Only the lines from the one containing "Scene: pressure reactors" through the one containing "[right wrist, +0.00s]" should be output, both ends included and exactly as they appear, minus any pictures.

**SOURCE RECORDS**
---
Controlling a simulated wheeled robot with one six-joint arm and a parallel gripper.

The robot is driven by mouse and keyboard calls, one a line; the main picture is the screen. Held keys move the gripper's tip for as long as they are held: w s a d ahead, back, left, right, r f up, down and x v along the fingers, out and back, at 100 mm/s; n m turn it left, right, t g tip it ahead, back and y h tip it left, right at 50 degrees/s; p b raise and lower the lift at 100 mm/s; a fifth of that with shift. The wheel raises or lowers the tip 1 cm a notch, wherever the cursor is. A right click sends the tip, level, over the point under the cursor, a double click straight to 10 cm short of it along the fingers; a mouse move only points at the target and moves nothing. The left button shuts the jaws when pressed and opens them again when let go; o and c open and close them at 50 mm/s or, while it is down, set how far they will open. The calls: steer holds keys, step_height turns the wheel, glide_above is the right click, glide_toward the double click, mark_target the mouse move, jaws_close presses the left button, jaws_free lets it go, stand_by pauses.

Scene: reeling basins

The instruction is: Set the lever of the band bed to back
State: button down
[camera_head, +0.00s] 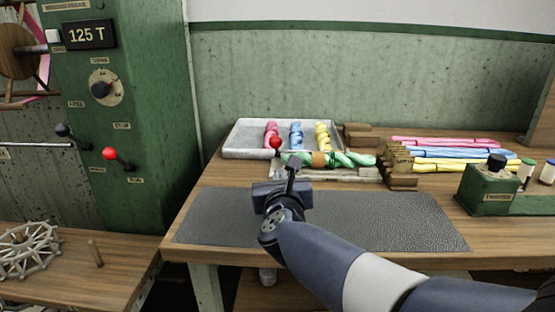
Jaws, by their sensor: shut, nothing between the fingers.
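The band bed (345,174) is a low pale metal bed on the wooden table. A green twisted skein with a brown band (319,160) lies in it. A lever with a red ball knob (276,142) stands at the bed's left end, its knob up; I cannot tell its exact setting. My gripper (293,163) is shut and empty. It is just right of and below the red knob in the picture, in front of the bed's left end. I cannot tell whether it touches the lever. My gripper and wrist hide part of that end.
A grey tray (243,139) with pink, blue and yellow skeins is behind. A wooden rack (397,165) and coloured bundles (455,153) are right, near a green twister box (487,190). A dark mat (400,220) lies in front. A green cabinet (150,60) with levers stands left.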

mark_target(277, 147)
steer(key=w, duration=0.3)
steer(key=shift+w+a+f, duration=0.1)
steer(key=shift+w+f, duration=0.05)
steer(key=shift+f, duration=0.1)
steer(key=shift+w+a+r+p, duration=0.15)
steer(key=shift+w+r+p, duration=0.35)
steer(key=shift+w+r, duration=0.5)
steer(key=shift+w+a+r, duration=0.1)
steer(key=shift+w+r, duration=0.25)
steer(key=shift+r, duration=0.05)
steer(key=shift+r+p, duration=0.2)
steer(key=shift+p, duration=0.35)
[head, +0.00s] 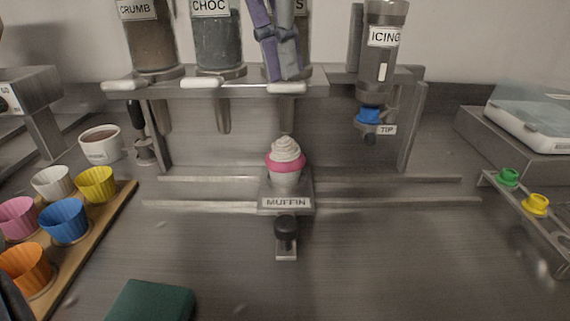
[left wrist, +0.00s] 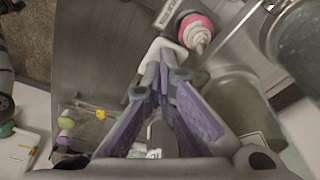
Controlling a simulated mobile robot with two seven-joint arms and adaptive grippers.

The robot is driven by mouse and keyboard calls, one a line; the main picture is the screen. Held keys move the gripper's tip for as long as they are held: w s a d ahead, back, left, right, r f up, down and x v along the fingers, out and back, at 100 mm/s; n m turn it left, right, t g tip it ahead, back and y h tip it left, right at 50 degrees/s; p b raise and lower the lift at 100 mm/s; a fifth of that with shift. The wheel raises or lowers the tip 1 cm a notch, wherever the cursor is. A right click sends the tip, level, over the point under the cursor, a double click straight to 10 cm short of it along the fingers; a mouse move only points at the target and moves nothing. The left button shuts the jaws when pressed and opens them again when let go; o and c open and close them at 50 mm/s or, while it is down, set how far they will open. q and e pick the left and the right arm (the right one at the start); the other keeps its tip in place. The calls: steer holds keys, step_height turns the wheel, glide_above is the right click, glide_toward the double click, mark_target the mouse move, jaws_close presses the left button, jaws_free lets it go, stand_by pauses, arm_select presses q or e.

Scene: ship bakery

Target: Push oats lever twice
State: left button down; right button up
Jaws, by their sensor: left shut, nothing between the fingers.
---
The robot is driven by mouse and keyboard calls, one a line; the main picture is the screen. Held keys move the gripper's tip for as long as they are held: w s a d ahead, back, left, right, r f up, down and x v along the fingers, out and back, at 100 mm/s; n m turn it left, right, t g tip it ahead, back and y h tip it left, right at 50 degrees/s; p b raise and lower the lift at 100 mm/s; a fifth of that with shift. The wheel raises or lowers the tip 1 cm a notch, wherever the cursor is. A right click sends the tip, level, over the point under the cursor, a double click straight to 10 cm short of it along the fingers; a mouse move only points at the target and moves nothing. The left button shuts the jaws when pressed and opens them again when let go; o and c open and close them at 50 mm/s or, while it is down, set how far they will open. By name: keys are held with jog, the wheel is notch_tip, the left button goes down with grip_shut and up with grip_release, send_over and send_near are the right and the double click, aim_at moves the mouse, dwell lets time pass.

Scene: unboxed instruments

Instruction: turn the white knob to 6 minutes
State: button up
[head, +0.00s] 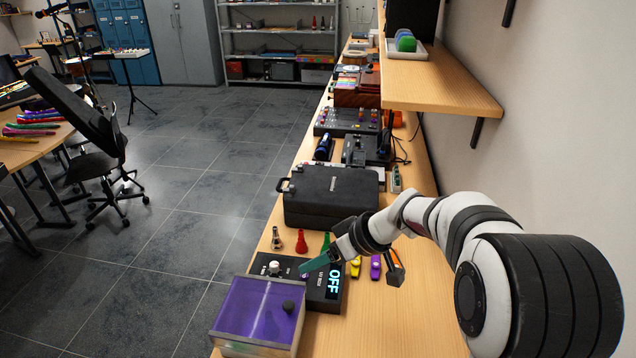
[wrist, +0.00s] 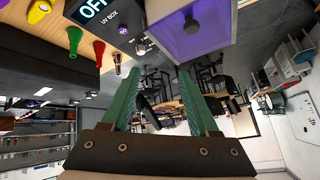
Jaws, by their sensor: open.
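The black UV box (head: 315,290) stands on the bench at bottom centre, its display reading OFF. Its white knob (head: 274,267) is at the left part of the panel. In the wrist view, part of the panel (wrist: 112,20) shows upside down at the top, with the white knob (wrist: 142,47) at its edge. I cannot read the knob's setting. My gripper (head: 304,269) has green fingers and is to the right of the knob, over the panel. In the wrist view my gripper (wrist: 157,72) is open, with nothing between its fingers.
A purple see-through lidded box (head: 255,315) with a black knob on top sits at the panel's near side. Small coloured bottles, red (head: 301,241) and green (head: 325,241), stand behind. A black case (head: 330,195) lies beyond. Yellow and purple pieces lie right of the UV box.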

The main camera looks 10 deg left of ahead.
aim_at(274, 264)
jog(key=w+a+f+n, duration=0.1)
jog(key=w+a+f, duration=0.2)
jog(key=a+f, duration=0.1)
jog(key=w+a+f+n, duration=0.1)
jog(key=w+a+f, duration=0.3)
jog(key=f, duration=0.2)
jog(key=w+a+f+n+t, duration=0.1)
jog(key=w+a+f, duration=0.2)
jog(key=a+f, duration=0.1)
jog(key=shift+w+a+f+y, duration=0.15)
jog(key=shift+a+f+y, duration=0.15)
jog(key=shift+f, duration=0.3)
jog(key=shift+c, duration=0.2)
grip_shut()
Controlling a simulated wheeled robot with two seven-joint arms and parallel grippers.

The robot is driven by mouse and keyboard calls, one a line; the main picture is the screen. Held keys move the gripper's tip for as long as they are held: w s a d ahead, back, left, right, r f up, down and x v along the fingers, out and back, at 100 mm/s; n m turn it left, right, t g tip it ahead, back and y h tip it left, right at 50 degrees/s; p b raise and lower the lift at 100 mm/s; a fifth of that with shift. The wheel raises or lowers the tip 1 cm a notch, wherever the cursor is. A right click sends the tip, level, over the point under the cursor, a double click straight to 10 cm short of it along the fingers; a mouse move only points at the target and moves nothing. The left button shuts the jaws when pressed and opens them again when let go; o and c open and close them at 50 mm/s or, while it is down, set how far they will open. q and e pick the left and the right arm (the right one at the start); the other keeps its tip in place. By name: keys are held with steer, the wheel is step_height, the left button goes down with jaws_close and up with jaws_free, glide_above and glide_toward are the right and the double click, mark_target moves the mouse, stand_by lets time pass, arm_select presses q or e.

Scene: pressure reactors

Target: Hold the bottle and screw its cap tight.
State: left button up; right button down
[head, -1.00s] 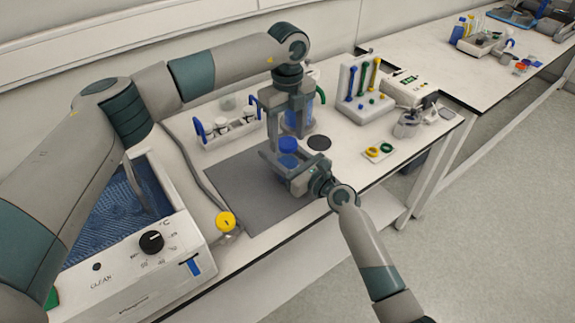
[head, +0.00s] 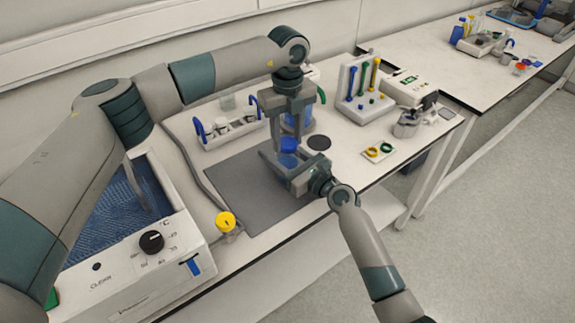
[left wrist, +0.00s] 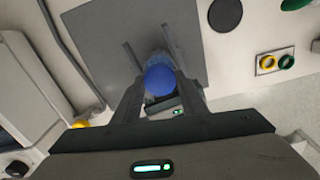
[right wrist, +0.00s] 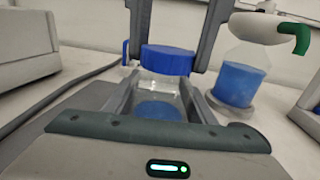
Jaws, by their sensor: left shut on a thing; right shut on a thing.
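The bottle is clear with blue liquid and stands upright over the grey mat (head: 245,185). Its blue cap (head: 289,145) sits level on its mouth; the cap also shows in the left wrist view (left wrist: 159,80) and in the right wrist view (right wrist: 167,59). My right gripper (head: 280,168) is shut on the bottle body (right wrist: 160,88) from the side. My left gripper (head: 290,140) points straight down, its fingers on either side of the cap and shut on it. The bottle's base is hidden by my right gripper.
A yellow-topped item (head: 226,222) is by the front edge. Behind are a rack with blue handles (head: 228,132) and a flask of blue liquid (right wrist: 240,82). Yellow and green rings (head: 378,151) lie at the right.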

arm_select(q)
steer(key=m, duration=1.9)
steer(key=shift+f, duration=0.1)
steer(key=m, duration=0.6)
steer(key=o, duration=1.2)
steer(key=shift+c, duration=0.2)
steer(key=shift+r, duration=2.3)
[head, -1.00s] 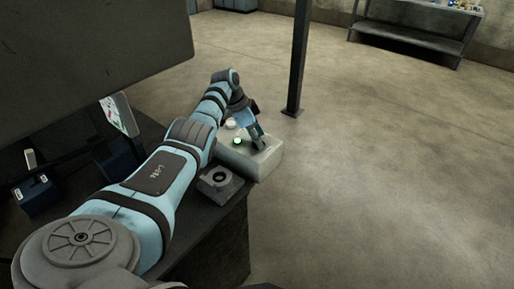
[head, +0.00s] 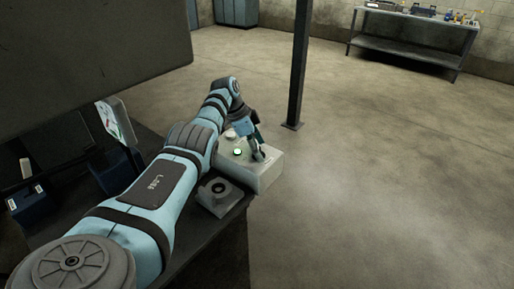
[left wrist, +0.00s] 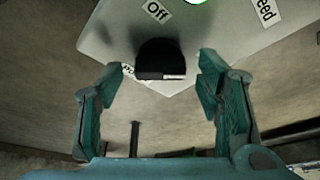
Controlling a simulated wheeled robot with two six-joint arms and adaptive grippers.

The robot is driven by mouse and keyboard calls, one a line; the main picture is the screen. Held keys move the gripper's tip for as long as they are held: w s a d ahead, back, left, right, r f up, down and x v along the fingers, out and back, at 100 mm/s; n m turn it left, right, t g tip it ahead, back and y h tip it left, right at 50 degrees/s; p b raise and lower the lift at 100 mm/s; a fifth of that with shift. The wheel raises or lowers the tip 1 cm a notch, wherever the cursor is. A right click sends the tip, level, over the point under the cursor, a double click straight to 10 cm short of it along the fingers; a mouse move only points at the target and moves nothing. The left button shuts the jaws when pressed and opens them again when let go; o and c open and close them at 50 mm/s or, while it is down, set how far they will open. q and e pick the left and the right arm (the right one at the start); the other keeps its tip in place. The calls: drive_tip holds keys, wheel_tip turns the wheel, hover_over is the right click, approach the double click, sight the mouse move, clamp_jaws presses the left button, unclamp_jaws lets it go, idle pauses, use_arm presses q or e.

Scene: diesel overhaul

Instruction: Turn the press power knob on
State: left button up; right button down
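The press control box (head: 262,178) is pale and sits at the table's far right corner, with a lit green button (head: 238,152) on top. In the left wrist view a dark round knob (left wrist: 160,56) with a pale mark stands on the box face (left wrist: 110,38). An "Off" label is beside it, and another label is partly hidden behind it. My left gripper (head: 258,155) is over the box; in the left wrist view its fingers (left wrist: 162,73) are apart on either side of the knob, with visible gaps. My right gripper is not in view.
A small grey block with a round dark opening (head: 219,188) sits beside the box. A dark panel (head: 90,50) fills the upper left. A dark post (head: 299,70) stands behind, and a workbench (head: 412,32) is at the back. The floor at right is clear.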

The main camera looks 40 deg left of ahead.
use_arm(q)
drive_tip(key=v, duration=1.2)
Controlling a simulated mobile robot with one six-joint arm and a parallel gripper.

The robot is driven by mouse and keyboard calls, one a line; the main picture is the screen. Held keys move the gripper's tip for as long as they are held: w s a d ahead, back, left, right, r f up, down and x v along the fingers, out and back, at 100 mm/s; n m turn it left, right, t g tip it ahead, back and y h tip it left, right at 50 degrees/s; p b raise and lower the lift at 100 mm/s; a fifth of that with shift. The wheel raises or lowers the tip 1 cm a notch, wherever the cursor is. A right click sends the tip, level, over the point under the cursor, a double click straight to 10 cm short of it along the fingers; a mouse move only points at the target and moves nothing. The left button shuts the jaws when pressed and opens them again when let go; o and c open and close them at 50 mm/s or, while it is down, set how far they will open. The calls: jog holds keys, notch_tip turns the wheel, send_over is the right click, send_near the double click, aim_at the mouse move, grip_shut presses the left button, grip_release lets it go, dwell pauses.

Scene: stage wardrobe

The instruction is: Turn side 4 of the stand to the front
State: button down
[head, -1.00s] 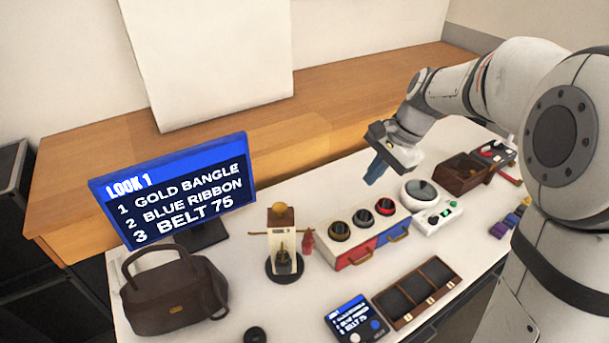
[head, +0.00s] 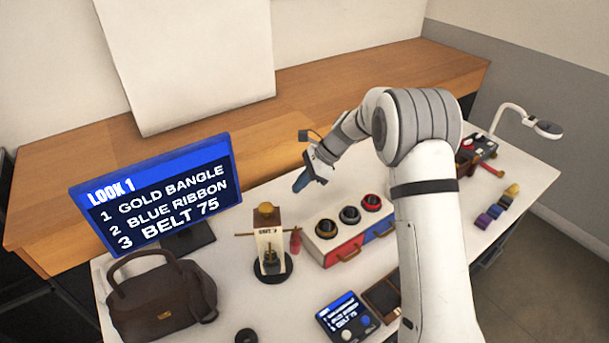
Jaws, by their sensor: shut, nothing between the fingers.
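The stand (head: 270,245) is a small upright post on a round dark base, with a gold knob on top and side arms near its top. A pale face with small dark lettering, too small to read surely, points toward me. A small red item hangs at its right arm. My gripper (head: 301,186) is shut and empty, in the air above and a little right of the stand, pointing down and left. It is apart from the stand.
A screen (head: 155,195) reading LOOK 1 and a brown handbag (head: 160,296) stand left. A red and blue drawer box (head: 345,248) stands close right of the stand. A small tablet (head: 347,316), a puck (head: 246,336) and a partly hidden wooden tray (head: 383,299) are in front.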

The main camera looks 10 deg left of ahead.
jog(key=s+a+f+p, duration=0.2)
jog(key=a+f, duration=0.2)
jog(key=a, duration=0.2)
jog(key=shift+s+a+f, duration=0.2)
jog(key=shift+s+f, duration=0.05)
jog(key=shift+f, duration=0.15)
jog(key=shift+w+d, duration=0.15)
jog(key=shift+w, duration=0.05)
---
**OUTPUT OF THE EXERCISE**
Scene: pressure reactors

Target: Hold the bottle and screw its cap tight.
State: left button up; right button down
[head, -1.00s] 
[head, +0.00s] 
[left wrist, +0.00s] 
[right wrist, +0.00s] 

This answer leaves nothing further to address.